WHAT YOU SHOULD DO: Start at the line holding "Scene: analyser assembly", stop at the line holding "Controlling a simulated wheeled", and repeat those lines exactly, both ends included; skip the pictures.

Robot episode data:
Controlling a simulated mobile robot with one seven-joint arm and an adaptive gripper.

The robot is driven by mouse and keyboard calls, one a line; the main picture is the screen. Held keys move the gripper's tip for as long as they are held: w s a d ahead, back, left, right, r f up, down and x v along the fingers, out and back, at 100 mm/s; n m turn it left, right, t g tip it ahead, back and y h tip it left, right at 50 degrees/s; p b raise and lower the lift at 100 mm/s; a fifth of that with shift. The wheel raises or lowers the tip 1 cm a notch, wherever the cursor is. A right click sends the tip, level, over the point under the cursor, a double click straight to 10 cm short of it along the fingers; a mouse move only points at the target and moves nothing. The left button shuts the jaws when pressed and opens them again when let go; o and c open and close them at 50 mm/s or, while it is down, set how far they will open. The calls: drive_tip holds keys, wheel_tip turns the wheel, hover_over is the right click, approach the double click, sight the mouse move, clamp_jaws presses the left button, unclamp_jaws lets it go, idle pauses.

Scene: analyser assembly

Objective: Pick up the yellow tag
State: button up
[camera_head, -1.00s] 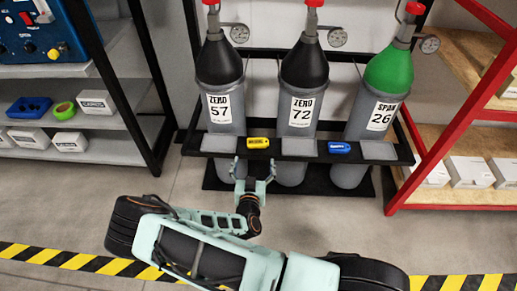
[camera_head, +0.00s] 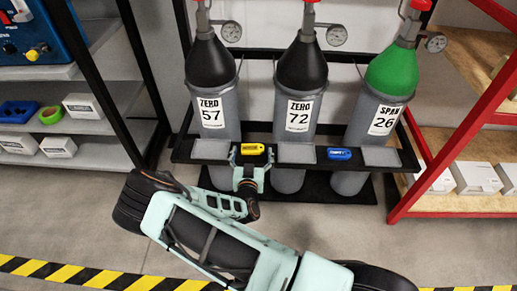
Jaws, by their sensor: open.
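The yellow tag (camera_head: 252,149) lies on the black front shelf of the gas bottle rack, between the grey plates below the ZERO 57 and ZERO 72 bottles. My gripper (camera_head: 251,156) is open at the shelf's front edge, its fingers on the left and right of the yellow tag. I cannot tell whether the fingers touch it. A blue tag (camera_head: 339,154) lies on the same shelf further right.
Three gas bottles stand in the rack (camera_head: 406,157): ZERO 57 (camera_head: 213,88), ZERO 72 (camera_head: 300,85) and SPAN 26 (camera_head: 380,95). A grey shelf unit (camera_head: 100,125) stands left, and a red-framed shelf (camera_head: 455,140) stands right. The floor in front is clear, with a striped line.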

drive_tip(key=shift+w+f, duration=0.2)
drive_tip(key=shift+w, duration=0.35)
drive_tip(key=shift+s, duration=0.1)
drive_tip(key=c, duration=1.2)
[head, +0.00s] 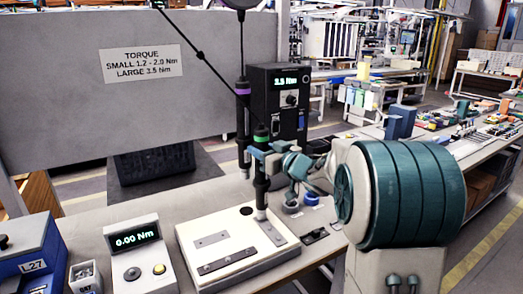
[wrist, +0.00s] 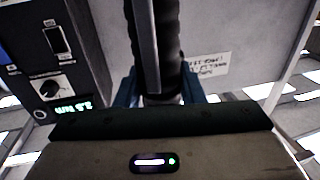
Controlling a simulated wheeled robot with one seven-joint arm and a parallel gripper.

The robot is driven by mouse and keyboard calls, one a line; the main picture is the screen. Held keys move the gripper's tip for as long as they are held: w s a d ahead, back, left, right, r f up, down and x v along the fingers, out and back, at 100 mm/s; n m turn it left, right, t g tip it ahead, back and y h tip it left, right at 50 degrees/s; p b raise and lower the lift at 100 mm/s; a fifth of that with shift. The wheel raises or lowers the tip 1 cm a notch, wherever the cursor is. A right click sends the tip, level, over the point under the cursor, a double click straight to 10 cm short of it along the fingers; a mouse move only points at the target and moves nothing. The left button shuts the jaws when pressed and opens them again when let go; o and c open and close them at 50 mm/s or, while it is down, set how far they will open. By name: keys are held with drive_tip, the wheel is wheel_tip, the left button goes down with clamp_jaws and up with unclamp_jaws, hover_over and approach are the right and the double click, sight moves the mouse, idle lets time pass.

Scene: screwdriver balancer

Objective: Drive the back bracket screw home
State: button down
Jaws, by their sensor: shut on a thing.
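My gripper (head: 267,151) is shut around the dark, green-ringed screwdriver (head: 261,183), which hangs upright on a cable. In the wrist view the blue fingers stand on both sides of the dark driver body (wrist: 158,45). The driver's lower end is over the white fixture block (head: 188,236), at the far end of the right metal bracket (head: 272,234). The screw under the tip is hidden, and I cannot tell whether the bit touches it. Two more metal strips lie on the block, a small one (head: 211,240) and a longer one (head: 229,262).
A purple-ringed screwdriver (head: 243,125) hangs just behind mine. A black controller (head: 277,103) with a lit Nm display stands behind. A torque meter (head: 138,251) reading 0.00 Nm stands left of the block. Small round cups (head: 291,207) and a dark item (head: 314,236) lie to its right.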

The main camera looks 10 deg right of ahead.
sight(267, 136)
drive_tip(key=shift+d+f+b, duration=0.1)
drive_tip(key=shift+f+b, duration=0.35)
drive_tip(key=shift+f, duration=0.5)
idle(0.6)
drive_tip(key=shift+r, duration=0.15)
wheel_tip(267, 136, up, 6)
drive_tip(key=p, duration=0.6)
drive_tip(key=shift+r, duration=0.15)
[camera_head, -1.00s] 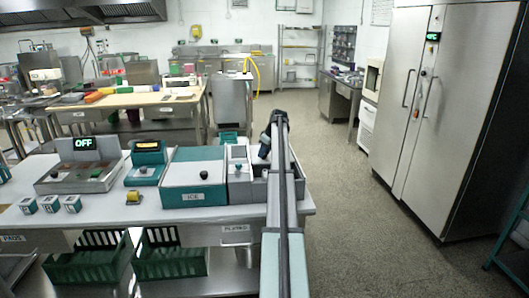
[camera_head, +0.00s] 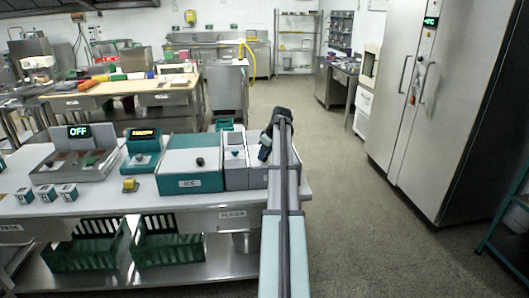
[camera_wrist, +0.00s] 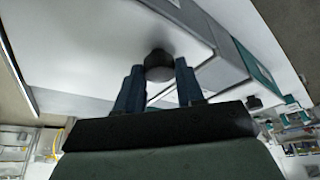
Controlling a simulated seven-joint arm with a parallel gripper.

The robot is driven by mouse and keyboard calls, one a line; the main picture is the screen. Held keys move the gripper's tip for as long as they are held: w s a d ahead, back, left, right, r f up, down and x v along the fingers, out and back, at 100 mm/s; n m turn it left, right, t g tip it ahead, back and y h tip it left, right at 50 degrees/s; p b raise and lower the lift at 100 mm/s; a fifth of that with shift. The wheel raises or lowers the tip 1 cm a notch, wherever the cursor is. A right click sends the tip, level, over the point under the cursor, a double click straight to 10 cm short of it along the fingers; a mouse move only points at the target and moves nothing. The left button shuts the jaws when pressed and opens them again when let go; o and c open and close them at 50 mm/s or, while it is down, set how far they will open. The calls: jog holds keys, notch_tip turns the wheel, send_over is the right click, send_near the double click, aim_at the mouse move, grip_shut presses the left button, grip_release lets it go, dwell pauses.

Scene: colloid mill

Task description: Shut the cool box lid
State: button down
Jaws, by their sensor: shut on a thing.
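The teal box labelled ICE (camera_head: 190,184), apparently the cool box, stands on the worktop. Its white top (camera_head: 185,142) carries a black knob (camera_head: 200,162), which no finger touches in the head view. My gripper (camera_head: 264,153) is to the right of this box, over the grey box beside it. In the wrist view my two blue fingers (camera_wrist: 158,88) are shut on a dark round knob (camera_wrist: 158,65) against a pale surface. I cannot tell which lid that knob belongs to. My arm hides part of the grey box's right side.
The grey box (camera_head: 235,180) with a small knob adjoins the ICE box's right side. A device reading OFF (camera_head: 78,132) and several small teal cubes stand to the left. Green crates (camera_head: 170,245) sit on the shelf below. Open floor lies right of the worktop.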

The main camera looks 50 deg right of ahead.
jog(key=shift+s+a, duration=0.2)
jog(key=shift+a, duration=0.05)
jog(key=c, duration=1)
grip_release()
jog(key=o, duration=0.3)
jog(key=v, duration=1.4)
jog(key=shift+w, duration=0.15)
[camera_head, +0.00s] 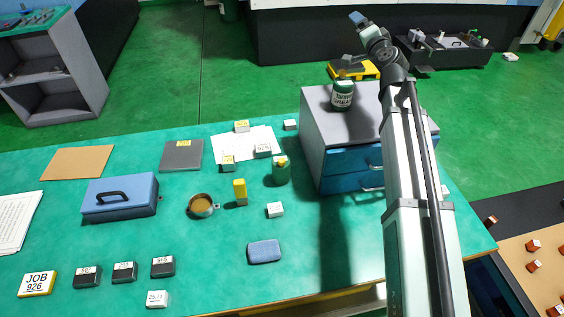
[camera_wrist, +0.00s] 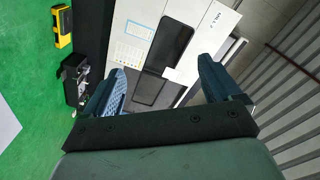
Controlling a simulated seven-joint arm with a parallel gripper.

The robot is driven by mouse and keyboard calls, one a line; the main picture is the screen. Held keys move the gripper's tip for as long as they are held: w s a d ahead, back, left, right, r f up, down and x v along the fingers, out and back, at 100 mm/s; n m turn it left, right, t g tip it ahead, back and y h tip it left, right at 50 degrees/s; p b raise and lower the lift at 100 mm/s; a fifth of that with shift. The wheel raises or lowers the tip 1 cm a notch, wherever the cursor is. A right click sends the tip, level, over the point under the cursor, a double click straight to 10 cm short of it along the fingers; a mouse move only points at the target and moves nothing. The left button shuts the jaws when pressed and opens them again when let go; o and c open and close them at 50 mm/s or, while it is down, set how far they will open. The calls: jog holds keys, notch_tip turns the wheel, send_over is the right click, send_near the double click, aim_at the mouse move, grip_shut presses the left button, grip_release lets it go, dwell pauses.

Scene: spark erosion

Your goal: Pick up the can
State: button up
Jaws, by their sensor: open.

OUTPUT OF THE EXERCISE:
Scene: analyser assembly

Objective: Pick up the yellow tag
State: button up
[camera_head, -1.00s] 
[camera_head, +0.00s] 
Jaws, by their sensor: open.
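The yellow tag (camera_head: 252,149) lies on the black front shelf of the gas bottle rack, between the grey plates below the ZERO 57 and ZERO 72 bottles. My gripper (camera_head: 251,156) is open at the shelf's front edge, its fingers on the left and right of the yellow tag. I cannot tell whether the fingers touch it. A blue tag (camera_head: 339,154) lies on the same shelf further right.
Three gas bottles stand in the rack (camera_head: 406,157): ZERO 57 (camera_head: 213,88), ZERO 72 (camera_head: 300,85) and SPAN 26 (camera_head: 380,95). A grey shelf unit (camera_head: 100,125) stands left, and a red-framed shelf (camera_head: 455,140) stands right. The floor in front is clear, with a striped line.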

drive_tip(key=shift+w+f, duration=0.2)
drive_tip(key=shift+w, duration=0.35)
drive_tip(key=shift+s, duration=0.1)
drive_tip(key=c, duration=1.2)
[head, +0.00s] 
[wrist, +0.00s] 
Controlling a simulated wheeled robot with one seven-joint arm and a parallel gripper.

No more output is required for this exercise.